Football Nerd Weekly Ramblings: Liverpool frustrated at home, but it is still all to play for at home and in Europe.

As the second phase of Champions League Round of 16 ties got underway this week, two of the competitions most successful sides met at Anfield on Tuesday when Liverpool hosted fellow five time winners Bayern Munich. Given Liverpool’s Premier League form and near success in Europe’s premier competition last season; it was largely felt that Jürgen Klopp’s men would sweep past an apparently ‘aging’ Bayern side that currently trails Borussia Dortmund by three points in the Bundesliga.

Instead Niko Kovac and his charges produced a disciplined display that saw their full-backs sitting deep denying the space in behind that usually brings Liverpool’s attacking play to life. It may not have been especially pretty but it was, for the most, part effective.

Although understandably frustrated at being held scoreless, Liverpool’s manager, a veteran of some pulsating clashes against Bayern in the recent past, was upbeat about his side’s chances in the second leg, and rightly so.

While Bayern came and did a job where so many have found themselves torn apart, they cannot afford to be so deliberately cautious in the return game, where the home crowd will expect them to do what they usually do: win and prevent the opposition from scoring. So far this season only Ajax and four Bundesliga teams have managed both to score at the Allianz Arena and prevent Bayern from winning. If Liverpool do so in three weeks’ time they will progress to the next round and Bayern will pay the price for not showing enough ambition to test a rear-guard missing Virgil van Dijk, Joe Gomez and Dejan Lovren.

Perhaps the one niggling doubt for Klopp and his squad might be their performances away from fortress Anfield in the Champions League thus far having lost at Roma in last season’s semi-final, and in Naples, Belgrade and Paris this time around.

The Bayern game marked the start of , if not pivotal, then certainly a massively important week which will also see them travel to Old Trafford on Sunday. The impact that Ole Gunnar Solksjaer has made during his still supposedly ‘interim’ tenure at Manchester United means that many are suggesting that this game will now be a true test of Liverpool’s title credentials.

Certainly United go into the game with, in the words of Ashely Young, “massive belief” not having lost a domestic fixture since the Norwegian took the reins; yet other than the 1-0 victory over Tottenham the rest of those games have been against the also rans of the Premier League. Victories away at Arsenal and then Chelsea in the FA Cup may have been notable but neither of those two supposed rivals for fourth place is looking massively convincing of anything at the moment.

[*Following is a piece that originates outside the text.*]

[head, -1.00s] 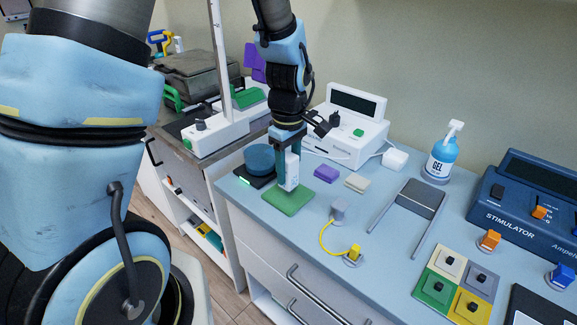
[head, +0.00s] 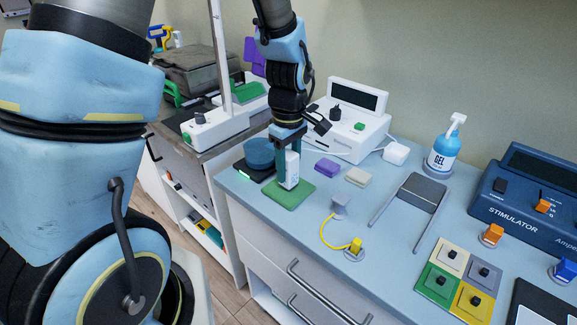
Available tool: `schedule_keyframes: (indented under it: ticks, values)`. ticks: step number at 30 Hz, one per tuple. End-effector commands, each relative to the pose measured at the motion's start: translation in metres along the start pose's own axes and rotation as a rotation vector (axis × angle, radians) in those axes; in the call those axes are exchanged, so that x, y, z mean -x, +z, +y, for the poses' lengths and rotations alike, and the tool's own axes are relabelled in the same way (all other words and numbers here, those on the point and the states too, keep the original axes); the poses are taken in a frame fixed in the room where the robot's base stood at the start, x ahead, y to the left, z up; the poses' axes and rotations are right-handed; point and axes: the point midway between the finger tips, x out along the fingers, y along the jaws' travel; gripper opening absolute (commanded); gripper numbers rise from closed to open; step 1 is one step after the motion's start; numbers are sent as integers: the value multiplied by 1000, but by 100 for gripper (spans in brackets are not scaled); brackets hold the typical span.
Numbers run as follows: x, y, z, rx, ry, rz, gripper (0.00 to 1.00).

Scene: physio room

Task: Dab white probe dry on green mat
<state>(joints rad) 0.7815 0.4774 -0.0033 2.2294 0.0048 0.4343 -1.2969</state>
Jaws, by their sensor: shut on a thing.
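The white probe (head: 292,168) stands upright in my gripper (head: 289,160), at the left part of the blue-grey counter. My gripper is shut on it, with the teal fingers pointing down. The green mat (head: 297,196) lies flat under the probe near the counter's front left edge. The probe's lower end is at the mat's surface or just above it; I cannot tell whether they touch. Part of the probe is hidden by the fingers.
A blue round thing on a black base (head: 260,153) is close left of my gripper. A purple block (head: 327,167) and a beige block (head: 357,177) lie to the right. A white device (head: 352,133) stands behind. A grey metal stand (head: 421,192) and a gel bottle (head: 445,150) are farther right.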

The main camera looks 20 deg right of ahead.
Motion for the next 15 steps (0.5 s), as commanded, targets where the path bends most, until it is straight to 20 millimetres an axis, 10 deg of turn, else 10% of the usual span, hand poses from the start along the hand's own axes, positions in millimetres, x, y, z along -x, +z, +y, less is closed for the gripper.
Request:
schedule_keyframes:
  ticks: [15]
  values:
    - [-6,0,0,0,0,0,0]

Klopp’s men represent a much more significant challenge even than the PSG team, shorn of Neymar and Cavani, who pulled them apart just last week, and will see the trip down the M62 as an opportunity to shake off the indifferent form that has seen them relinquish a seven point lead since the turn of the year and then held to that goalless draw by Bayern Munich.

Manchester City fans, fresh from watching their side come back from 2-1 down to win away against Schalke in their Champions League tie, will of course be facing something of a dilemma ahead of their League Cup Final engagement with Chelsea; as a result for their cross-city rivals would shift the momentum of the title race, a little bit further back towards their team. Having to go to Old Trafford themselves on a yet to be determined date, they will hope to have a bit more breathing space by then.

Those of us of a Gooner persuasion, of course, can only follow the Champions League and title race at an envious distance; however having made a complete mess of the first leg over in Belarus tonight’s tea time kick-off for the second leg against BATE does, if nothing else, offer a meaningful fixture. It also sparks a run of games for Unai Emery’s men that could very much define how the Basque’s first season will be regarded.

Currently only a point off fourth place the Gunners are still very much in the hunt for a potential return to the Champions League gravy train, but with a trip to Wembley for the North London Derby and then the visit of Manchester United in the next fortnight, it could very much be the case that the club’s ambitions(sic) may have to switch to the Europa League. However assuming Chelsea have enough to see off Malmo this evening, could that competition come down to a straight shootout between the two London clubs? No doubt Napoli, Inter, Benfica and Emery’s former club Sevilla will all fancy themselves having at least a say in who wins it, but stranger things have happened!

One thought on “Football Nerd Weekly Ramblings: Liverpool frustrated at home, but it is still all to play for at home and in Europe.

  1. Yes a big period for Liverpool. They need to set up and deliver results. They have it in their hands. They can beat United and get a score draw in Munich.